Lord Jah-Monte Ogbon – SEVENTY​-​FIFTH & AMSTERDAM SIDE B LOST IN NYC

Side B of Seventy Fifth & Amsterdam is just as fulfilling a listen as the last, packing an equally eclectic cast of producers and guest rappers in the process. Longer than the first side, it’s also a more fleshed-out collection of tracks that covers even more sonic ground. But as I said when discussing the A Side, listeners should be expecting this kind of quality from the Charlotte rapper in 2021.

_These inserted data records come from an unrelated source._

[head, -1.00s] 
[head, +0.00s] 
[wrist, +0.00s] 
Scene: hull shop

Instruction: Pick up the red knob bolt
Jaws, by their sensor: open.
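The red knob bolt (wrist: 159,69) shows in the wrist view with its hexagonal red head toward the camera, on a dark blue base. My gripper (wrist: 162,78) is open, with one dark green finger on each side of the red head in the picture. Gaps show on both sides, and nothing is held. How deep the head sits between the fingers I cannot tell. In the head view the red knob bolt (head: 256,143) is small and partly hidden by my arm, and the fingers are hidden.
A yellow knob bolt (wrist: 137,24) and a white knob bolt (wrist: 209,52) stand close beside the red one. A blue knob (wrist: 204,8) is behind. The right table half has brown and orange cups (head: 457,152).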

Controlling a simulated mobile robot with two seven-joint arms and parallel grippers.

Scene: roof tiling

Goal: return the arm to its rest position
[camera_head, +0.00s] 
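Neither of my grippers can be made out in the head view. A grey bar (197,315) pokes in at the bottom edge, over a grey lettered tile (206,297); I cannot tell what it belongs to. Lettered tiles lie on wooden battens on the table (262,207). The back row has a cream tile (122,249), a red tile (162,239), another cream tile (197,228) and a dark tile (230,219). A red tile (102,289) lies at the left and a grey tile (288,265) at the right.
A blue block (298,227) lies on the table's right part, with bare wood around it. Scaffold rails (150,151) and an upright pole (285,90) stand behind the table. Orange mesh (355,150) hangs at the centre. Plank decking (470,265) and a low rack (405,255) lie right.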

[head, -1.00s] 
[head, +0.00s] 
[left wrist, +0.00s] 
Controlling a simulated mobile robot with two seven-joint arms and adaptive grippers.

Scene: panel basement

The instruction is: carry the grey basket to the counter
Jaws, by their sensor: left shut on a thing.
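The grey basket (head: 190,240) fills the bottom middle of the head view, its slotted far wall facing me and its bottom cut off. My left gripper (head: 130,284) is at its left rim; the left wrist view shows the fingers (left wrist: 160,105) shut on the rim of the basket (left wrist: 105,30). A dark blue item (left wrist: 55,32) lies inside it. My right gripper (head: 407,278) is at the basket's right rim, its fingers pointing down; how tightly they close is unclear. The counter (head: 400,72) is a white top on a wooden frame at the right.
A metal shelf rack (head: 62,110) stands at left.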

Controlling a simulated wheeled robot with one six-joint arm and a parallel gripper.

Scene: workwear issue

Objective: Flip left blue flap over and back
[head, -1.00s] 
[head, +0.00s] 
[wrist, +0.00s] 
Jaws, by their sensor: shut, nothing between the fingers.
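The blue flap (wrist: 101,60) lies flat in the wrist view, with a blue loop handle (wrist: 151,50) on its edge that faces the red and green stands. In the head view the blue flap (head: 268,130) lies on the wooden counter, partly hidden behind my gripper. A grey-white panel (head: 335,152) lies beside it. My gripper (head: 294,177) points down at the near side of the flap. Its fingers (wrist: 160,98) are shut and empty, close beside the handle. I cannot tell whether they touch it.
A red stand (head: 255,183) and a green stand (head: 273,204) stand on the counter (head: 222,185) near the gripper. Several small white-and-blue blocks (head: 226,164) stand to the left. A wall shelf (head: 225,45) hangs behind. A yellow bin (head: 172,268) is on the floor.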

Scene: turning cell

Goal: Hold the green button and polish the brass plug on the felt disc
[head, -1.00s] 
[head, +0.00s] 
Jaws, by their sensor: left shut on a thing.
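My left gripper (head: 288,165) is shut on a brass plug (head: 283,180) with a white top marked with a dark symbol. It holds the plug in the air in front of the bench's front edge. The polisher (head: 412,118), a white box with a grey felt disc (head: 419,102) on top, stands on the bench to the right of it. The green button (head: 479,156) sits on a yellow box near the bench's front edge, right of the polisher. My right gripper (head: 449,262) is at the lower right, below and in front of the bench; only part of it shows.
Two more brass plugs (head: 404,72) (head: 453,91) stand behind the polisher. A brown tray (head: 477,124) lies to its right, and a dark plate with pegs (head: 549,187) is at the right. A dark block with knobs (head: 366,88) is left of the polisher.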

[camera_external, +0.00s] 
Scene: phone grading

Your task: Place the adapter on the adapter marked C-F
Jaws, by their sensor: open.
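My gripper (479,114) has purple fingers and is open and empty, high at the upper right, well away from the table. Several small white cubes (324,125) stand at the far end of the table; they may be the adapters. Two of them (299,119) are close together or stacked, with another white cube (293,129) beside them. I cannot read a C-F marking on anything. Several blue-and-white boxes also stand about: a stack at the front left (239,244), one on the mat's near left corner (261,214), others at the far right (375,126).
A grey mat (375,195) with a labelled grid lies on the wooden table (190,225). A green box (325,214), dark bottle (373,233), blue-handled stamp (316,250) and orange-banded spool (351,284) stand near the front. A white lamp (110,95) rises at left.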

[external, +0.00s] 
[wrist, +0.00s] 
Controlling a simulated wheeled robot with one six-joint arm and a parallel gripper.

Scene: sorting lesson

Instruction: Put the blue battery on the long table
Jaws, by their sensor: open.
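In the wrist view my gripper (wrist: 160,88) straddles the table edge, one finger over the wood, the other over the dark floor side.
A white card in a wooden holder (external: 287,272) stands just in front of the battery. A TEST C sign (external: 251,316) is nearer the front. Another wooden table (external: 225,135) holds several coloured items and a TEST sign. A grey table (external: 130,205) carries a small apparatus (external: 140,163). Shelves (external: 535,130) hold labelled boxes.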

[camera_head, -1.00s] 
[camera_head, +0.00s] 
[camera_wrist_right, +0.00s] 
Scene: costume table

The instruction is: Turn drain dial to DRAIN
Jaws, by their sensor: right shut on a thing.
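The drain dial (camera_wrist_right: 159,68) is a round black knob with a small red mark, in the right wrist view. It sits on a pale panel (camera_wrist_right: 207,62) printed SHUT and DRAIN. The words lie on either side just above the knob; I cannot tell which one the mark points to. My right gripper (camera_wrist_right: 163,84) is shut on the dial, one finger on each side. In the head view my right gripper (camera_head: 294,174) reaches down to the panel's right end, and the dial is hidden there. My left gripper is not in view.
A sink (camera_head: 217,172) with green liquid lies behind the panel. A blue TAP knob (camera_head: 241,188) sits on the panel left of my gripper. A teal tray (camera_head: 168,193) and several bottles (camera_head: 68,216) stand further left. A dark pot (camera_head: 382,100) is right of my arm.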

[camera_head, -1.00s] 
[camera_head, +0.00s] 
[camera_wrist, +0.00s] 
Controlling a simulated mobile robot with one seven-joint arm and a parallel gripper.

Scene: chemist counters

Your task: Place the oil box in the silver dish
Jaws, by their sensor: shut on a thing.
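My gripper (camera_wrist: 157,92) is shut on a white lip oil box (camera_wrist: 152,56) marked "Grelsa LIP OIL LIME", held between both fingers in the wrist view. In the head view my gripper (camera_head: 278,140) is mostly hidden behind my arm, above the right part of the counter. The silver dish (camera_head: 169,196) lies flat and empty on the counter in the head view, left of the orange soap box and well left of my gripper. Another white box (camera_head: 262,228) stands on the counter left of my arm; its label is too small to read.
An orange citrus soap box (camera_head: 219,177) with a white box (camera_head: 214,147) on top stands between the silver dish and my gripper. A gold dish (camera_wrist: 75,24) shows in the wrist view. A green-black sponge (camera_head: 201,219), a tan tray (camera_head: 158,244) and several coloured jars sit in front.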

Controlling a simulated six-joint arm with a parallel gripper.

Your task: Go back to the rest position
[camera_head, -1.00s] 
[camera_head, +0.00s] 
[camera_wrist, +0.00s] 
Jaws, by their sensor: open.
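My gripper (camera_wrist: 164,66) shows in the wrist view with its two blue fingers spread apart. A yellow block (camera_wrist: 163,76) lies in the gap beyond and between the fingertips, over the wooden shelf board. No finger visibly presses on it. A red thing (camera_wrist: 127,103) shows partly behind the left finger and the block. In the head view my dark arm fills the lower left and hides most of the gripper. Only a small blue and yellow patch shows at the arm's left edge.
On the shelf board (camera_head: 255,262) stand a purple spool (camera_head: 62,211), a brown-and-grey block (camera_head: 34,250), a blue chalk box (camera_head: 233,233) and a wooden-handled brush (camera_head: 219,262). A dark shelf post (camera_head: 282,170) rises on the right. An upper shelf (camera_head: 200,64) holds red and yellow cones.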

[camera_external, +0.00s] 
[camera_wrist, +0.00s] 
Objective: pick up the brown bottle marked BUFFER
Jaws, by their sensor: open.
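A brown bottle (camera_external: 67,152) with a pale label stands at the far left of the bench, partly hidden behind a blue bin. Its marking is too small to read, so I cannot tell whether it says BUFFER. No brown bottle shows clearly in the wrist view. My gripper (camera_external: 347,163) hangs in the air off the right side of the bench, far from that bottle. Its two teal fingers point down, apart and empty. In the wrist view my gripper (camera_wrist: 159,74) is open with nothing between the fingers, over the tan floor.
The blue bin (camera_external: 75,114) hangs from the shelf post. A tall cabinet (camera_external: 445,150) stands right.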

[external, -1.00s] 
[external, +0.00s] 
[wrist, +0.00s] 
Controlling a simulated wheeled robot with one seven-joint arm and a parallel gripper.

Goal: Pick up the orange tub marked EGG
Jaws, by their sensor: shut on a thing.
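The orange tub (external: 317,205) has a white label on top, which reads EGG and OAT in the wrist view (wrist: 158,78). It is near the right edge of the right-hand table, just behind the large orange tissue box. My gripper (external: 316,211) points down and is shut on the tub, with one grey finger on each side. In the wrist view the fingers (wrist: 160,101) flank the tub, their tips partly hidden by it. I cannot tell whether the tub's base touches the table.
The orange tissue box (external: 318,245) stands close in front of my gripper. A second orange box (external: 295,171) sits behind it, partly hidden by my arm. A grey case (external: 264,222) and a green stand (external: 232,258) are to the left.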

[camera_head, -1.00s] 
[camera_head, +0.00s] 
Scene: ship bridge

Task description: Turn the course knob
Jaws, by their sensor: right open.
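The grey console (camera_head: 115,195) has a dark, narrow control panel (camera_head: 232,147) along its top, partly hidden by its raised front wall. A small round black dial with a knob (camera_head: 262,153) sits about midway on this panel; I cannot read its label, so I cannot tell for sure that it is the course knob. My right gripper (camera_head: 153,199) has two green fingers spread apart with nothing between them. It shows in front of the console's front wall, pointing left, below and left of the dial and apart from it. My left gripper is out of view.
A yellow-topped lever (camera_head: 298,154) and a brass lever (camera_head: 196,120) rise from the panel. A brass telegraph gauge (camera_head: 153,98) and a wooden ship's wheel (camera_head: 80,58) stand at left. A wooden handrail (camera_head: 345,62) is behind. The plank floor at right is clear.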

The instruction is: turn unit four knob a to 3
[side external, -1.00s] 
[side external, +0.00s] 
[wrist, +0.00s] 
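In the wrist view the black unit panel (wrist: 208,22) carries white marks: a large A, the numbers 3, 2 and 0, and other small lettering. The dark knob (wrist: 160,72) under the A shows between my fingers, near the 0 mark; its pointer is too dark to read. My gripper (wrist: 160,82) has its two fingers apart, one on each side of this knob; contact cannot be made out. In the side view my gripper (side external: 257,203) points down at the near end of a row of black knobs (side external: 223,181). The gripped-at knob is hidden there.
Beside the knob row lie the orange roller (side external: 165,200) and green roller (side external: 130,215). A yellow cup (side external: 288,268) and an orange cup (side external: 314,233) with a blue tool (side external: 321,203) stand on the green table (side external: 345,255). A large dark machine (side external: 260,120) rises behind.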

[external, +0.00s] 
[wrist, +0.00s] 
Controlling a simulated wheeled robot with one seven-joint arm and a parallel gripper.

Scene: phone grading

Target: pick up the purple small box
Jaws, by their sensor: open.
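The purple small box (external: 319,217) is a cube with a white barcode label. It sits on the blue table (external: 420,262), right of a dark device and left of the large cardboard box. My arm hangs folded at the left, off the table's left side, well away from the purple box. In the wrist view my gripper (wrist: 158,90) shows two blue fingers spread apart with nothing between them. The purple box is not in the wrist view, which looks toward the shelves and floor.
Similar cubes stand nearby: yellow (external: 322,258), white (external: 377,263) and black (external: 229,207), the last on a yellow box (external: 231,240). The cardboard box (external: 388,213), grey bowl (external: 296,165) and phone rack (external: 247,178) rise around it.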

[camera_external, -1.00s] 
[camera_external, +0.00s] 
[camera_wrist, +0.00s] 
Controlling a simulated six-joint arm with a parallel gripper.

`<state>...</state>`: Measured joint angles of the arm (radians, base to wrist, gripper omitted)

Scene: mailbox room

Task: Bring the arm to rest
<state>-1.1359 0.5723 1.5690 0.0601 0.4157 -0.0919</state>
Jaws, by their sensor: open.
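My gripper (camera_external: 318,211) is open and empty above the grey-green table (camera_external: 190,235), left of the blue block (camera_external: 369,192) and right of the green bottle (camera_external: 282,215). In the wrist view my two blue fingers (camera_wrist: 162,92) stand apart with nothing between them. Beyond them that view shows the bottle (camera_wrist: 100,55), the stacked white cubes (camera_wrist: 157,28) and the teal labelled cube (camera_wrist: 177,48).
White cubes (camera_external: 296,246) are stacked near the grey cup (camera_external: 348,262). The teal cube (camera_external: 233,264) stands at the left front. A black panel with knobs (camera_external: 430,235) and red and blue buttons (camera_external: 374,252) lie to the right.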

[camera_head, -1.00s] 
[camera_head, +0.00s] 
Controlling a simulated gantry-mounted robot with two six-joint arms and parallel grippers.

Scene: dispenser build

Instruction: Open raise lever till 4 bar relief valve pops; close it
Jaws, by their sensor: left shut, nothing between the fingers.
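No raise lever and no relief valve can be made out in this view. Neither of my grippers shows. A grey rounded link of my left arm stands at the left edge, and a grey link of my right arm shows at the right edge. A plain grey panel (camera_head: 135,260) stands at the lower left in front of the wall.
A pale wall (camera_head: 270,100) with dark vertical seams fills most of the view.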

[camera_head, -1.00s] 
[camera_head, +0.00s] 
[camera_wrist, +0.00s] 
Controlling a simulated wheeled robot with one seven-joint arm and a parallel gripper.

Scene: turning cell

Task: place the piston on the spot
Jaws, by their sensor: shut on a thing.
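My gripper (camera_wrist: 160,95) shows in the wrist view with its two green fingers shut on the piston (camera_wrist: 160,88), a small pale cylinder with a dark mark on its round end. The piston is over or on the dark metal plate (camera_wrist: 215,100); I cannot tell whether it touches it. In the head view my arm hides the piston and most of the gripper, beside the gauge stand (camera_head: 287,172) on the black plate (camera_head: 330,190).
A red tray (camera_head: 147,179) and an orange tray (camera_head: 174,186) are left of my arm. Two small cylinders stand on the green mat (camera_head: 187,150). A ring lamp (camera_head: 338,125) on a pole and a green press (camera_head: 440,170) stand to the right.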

The album begins with a massive flex, seeing Jah-Monte flex his ‘Pitchfork Placements’ in a contemplative manner over a gorgeous beat courtesy of Mike Digi. DFNS’s beat on ‘Embarrassment of Riches’ is equally stunning, and the Lord attacks it with even greater tenacity. ‘I’m selling game, it’s like the book fair. It can took there, you not valid son you a shook scared’, he spits with the same confident energy found throughout his discography. Even when another rapper takes the mic like Izzy Mill’s feature on ‘Whoa Hold On’, the emphasis is still on furthering the main artist’s vision of organically.

With songs as different as the R&B-influenced ‘Porch Gang Vibrations’ (starring Autumn Rainwater & Side Note) and the beat-swapping rap odyssey ‘Igbo Landing’ (featuring Faragami and Sirius B), this side of SF&A is the more diverse of the two without question. There’s really something for everyone here, and with such consistent lyrical themes there’s no reason not to listen to this in its entirety. ‘Die Young Laugh Later’ is the closing song here, and it’s one of the rapper’s most audibly pleasing efforts to date. It’s title and lyrics may be somewhat morbid (‘God love you, you gon’ die young’), but its ethos totally adheres to Jah-Monte’s inspiring message of self-sufficiency.

From the various skits and promotional material surrounding the release of this project it’s obvious that the rapper’s team is as strong as ever, and with cameos from the likes of Brain Orchestra and Fly Anakin it’s even more obvious that he’s only gaining more respect within the wider rap community as more time passes.